Oh gosh, I don’t know how much longer we’ll be able to embed tweets. It’s a shame–I like having the opportunity to click through and see the conversation, look for context, and so forth. In any case this is a brutal parody of how some NYT writers (and writers generally) write about NYC as the center of the world.
What to say about Twitter? I’m still on it, for now. I haven’t picked up any of the hot new platforms because I haven’t had time to research and try them out. I have been feeling a sort of grief for the particular ways Twitter has served me: connecting me with food scholars when I was a food scholar, with folks from The Toast commentariat when The Toast closed its doors, and with literary magazines and opportunities as I find my way as a creative writer. I feel worried wondering how the literary world in particular will manage publicity and discoverability without it. I have also been feeling a deranged glee watching how very, very badly the transition of power has been handled.
I haven’t read any linkable articles that quite capture the complexities of this sinking ship. The best commentary I’ve read about the decline of Twitter…. have been tweets.
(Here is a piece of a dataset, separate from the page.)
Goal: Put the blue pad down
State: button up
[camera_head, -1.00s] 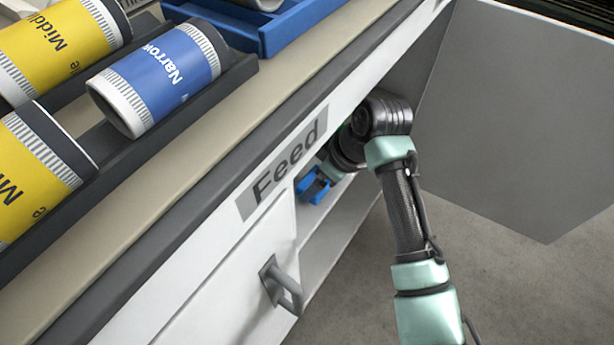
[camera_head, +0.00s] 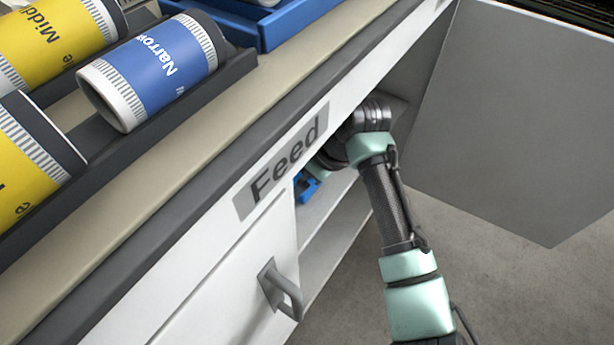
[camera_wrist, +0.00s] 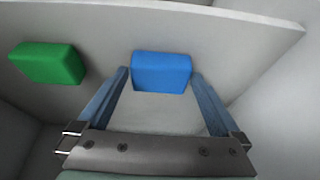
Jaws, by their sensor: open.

The first weekend in November was balmy and humid. I took a train out and spent a lovely afternoon in New Hope with two of my writing group friends, drawing tarot cards and dreaming and making each other laugh. I spent the second weekend of November in New Jersey with my mom, my college BFF, and his family. We cooked lavish meals, played cards, and went to an odd little museum that features fossils, minerals, and an enormous collection of musical automata. The third weekend of November was tree planting weekend: I helped a multilingual group of moms and teachers plant six trees behind their grade school, and led a small crew to plant sidewalk trees in southwest Philly. It was cold and windy all weekend; we layered up and kept our hands warm with coffee and cocoa. The fourth weekend, of course, was a holiday; I made no plans except to read, to decorate my home, and to keep up with grading. I did cook dinner with friends and went to see a tiny exhibition featuring artifacts of climate science from the 18th century to the present. In ballet, we began rehearsing choreography for our holiday party.
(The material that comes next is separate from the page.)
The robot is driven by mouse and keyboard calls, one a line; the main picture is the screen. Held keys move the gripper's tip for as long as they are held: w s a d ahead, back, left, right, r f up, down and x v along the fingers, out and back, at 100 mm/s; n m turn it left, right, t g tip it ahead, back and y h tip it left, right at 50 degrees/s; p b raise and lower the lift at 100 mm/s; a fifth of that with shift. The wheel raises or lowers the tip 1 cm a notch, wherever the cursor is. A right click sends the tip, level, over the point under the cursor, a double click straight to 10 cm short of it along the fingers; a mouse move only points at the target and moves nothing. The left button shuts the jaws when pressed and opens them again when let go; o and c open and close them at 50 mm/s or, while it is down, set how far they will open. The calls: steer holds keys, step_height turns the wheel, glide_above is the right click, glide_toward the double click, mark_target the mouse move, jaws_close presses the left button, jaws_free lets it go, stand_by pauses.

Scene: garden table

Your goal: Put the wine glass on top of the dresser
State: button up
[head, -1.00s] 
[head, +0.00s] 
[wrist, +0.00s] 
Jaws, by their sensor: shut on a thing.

The course I am TAing for continued in earnest this month, and I had to learn how to balance responding to student work and occasionally designing and leading a workshop with my book reviews, my day job, my hobbies, and my life. It was not easy. But I loved chatting with these students in class and on discussion boards. The students who take these classes tend to form very generous, supportive cohorts, and to approach the readings with curiosity and open-mindedness. It is a pleasure to work with them.
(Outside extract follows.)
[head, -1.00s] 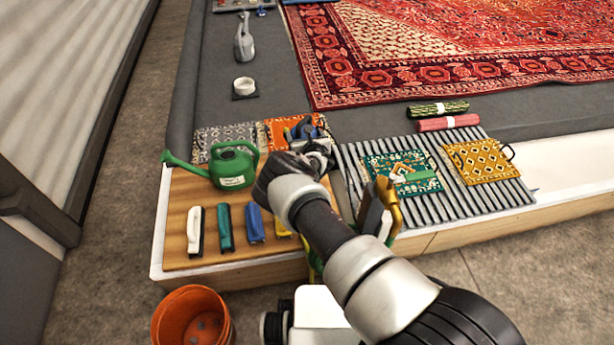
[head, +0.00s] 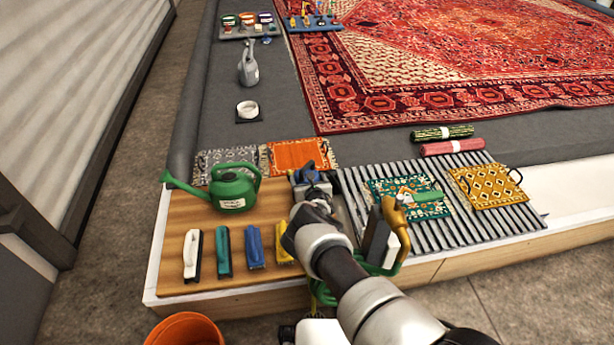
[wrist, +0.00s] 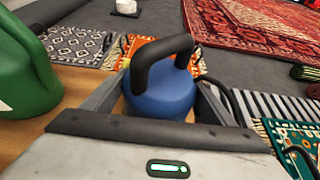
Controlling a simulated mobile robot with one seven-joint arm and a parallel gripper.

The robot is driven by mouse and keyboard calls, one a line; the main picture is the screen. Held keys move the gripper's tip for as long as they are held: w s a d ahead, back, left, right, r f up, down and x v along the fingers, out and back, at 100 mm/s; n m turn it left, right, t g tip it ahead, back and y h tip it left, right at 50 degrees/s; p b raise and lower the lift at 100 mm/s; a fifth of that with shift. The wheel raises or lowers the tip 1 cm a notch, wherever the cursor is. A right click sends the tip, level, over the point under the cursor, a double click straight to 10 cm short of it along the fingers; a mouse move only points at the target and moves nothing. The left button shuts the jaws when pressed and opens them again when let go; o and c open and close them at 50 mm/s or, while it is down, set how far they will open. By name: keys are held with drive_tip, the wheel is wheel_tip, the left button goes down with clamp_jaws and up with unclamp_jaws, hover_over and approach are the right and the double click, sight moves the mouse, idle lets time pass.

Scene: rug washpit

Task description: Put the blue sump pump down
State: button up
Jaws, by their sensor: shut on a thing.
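The blue sump pump (wrist: 158,93), a rounded blue body with a black looped handle, is between the fingers of my gripper (wrist: 160,105) in the wrist view. My gripper is shut on it. In the head view the pump (head: 307,172) shows just beyond my gripper (head: 312,183), near the back right corner of the wooden board (head: 210,268). It looks upright. My gripper hides its lower part, so I cannot tell whether it touches the board.
A green watering can (head: 232,190) stands left of the pump. White, green, blue and yellow brushes line the board's front. An orange mat (head: 298,154) lies behind, and a ribbed rack (head: 480,222) with small rugs lies right. Bare board shows between can and gripper.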

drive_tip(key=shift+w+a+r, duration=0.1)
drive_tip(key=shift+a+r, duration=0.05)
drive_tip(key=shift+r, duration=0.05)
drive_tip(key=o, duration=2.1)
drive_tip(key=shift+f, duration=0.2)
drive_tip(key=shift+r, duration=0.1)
I coped with my busy schedule by burying myself in books between obligations–at meals, in the bath, before bed. It got cold enough for me to realize how poorly the second floor of my still-new-to-me home is insulated, so I hung curtains and put electric blankets in my bed and the cat’s bed. It began getting dark before 5 and I had to remember how to enjoy the pleasures of late afternoon nighttime, the strangely cozy closeness of seeing the sun completely set before dinner. On one of the early dusks I sat on a friend’s stoop watching the night breeze stir up papery leaves, and I remember thinking “there is still so much night left.”